Returning Fire to the Land

Returning Fire to the Land

“This article from the Property and Environment Research Center (PERC), a free market environmental think tank based in Bozeman, discusses how states are starting to overcome decades of inertia and entrenched policy challenges to promote the use of prescribed fire.

 

NOTE: this article was originally published to PERC.org on June 23, 2022. It was written by Tate Watkins. This special issue of PERC Reports explores the thorny issues of forest management, wildfire mitigation, and regulatory reform. Read the full issue.

 

How a renewed focus on prescribed fire can help forests from coast to coast.

 

One morning last March, the South Carolina Forestry Commission website displayed the number of active fires in the state: 163. An interactive map showed each fire, represented by markers that ranged from red to orange to yellow to teal. In contrast to similar maps that are followed closely throughout the summer, particularly in the West, the markers didn’t represent wildfires.
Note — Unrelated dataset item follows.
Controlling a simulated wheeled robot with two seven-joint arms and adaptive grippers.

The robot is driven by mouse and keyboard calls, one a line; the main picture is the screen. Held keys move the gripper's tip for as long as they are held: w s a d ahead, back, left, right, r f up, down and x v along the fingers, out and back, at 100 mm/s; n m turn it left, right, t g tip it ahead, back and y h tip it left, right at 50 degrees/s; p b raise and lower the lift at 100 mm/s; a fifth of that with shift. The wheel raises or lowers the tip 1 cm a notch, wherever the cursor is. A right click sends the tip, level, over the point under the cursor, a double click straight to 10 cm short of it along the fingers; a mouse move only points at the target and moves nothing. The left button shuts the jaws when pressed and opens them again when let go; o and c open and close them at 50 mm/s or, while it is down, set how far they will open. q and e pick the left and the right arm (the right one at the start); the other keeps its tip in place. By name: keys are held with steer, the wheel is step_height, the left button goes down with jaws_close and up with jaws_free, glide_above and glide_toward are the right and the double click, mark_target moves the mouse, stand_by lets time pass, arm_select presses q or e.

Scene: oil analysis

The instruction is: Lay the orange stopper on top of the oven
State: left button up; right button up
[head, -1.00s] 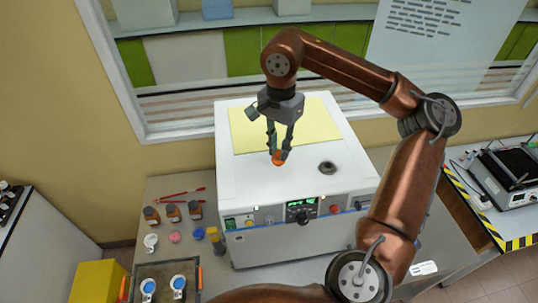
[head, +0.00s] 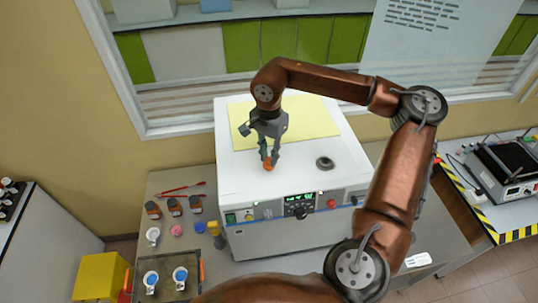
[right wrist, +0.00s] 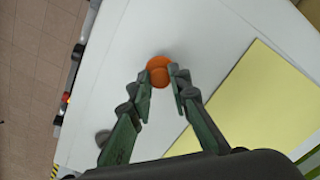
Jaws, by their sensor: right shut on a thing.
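The orange stopper (head: 267,165) is between the fingertips of my right gripper (head: 269,157), which is shut on it. The stopper is low over the oven's white top, left of the round dark opening; I cannot tell whether it touches the surface. The right wrist view shows the stopper (right wrist: 159,66) at the tips of the gripper (right wrist: 161,88). The oven (head: 290,187) is a white box with a front panel of knobs and a green display. My left gripper is not in view.
The front left of the top is bare. Several brown bottles (head: 174,206) and a tray (head: 149,264) stand on the bench at the left.

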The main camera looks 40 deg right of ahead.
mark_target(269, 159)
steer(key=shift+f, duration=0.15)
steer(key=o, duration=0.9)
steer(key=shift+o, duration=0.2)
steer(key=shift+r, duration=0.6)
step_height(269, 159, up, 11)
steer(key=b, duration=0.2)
Indeed, South Carolina’s wildfire tracker showed zero active that day. Rather, these were “good” fires: prescribed burns that had been planned in advance, set deliberately, and aimed to achieve specific land management objectives, typically to control vegetation and reduce hazardous fuels.

“It’s gonna burn one day or another,” says Darryl Jones, forest protection chief of the South Carolina Forestry Commission, “so we should choose when we burn it and make sure we do it on the right days when it’s most beneficial.” He adds that the idea is to “burn an area purposely before it can burn accidentally.”

The different colors of map markers signified the purpose of each fire. Some burns aimed to improve wildlife habitat by stimulating seed production, clearing out a landscape’s lower layer of growth, or creating forest openings. Others were set to clear crop fields in preparation for planting or to burn debris piles that had been gathered and stacked. Still more were tagged “hazard reduction”: fires set to remove dangerous accumulations of pine needles, briars, shrubs, and other fuels that naturally build up in southern forests. Spring is the prime time to burn given its favorable conditions for wind, temperature, humidity, and fuel, although the burn window can extend earlier or later into the year.

Southern settlers saw the value of using fire to clear out overgrown vegetation, improve wildlife habitat, and, where livestock was raised, provide new shoots of forage. The result is that fire has been used in the South as a management tool virtually uninterrupted for millennia.

According to Jones, 61 percent of acreage burned in the state is done by private landowners on private land. “It’s not just ‘rednecks with torches,’” he says. “It’s a very consciously done plan to do a burn where you want it.” Southern landowners have been using prescribed fire for generations, and their ethos helps explain why the South burns more land for management purposes than any other part of the country—by far. From 1998 to 2018, 70 percent of all controlled burning was done in the Southeast, according to one recent study, and burning had steadily increased in the region over that period.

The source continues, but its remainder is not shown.